En la última película (hasta el momento) de Pietro Marcello, Martin Eden, los trenes aparecían retratados como elementos anacrónicos que quebraban el idealismo decimonónico en el que vivía su protagonista. Siempre contemplados desde fuera, su zumbido modernizador suponía una suerte de ruptura contemporánea, de contraposición al parnaso idealizado que era el mundo de las ideas para el proletario protagonista de la cinta. En este sentido, es tentador tratar de analizar Crossing the Line (Pietro Marcello, 2007) como el exacto contraplano de la adaptación cinematográfica de la obra de Jack London, mutar el punto de vista e introducirnos, más allá del metal y del vidrio que forman su exoesqueleto, en las entrañas de lo que parecía una extraña bestia, una deshumanizada construcción industrial, en el aplaudido film del director transalpino.

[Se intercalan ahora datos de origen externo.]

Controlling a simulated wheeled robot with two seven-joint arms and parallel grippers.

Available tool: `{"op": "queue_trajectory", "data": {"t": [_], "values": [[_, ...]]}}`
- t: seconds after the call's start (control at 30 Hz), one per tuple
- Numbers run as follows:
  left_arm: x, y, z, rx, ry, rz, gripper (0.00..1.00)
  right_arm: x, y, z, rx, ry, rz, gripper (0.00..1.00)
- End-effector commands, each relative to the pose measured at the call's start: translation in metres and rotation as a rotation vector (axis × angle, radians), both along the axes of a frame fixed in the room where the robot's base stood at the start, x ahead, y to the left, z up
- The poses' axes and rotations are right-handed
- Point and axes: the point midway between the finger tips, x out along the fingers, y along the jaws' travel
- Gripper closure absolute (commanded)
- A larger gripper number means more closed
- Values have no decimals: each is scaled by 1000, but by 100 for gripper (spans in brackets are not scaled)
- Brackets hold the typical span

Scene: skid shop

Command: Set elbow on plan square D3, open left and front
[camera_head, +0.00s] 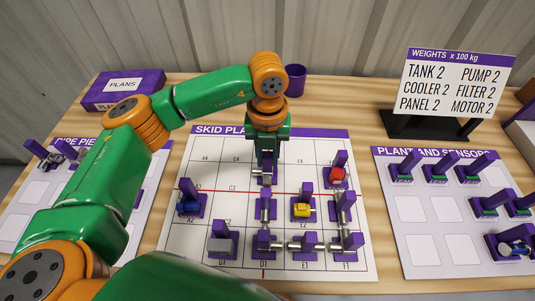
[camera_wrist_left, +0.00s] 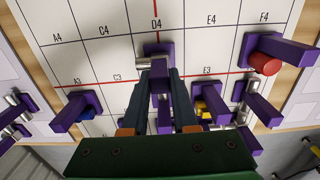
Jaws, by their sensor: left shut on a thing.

Este contraplano no viene determinado únicamente por la posición de la cámara de Marcello, por ese fuera-dentro que podría ser tan sólo algo situacional. También, y sobre todo, se fundamenta en el intento del autor de dotar de humanidad a esa yuxtaposición de engranajes y soldaduras. El método para conseguirlo será conocer a los habitantes de esa serpiente de metal, a los que se alojan, como Jonás en el vientre de la ballena, en las entrañas del leviatán. Al hacerlo así, al realizar esta aproximación humana, se nos revela la importancia decisiva del punto de vista. Si en Martin Eden era el propio tren el elemento futurista del relato, aquí, en cambio, es la ciudad contemplada desde la ventana, las estaciones desiertas y las titilantes luces de las factorías, la que se nos antoja como un tapiz casi de ciencia ficción. «La vida está donde está la vida y donde la cámara puede retratarla», ésta podría parecer una afirmación obvia, pero es de una importancia decisiva para entender las intenciones de Pietro Marcello y la relación entre ambos trabajos.
Dentro de esta descripción humanista, hay otro punto de aparente contradicción pero que, en el fondo, también lo es de contacto, entre Martin Eden y Crossing the Line. Nos referimos a la percepción del viaje como aventura. La paradoja a la que hacemos referencia vendría dada por la contrapuesta naturaleza de los medios de transporte que protagonizan ambas, barco y tren. En efecto, si existe un vehículo no sometido a la dictadura determinista de las vías y las traviesas, ése es el barco, el medio anárquico por naturaleza, sin carriles o caminos que marquen su destino, juguete del capricho del viento y de las olas. Pero, de nuevo, es el factor humano el que nos sirve de enlace: la percepción individual de la posibilidad de descubrir nuevos puertos o estaciones, el misterio de la niebla cubriendo los campos o de la bruma matutina emergiendo del mar pero, sobre todo, la propia vida de los hombres y mujeres que deciden embarcarse o subirse a un expreso. Anarquistas de Bolzano, buenos samaritanos de Scampia, africanos de voz musical, soldados de retorno a su hogar, esquivas siluetas de amantes o sonrientes sikhs son los protagonistas colectivos de Crossing the Line como lo eran los maravillados y expectantes rostros de América, América (Elia Kazan, 1963) en aquel ‹travelling› sobre la cubierta del barco a su llegada al puerto de Nueva York. Al igual que los glóbulos rojos transportan oxígeno de nuestro corazón a todo el organismo a través de venas y arterias, son estos viajeros anónimos los que permiten que el sistema siga vivo, los que oxigenan la estructura estatal yendo y viniendo de la capital que los recibe y los vuelve a lanzar en una mímesis de los movimientos de sístole y diástole. Tal parece ser la tesis de Marcello y no podríamos estar más de acuerdo con ella.
No quisiera terminar este texto sin dejar de hacer notar un último elemento común entre todas aquellas obras que retratan el viaje como aventura, un elemento absolutamente necesario para comprender su magia: la pausa. Frente a esa concepción contemporánea de que lo azaroso se define tan solo por el vértigo, que “cuanto más rápido, mejor», Marcello entiende (y nosotros con él) que el caldo de cultivo necesario para que surja lo inesperado es la posibilidad de entablar contacto con todo aquello que nos rodea en nuestro viaje: las personas, los objetos, los paisajes. Es en ese recodo nostálgico, en ese espacio de transición mantenido en el tiempo, donde puede nacer la auténtica magia.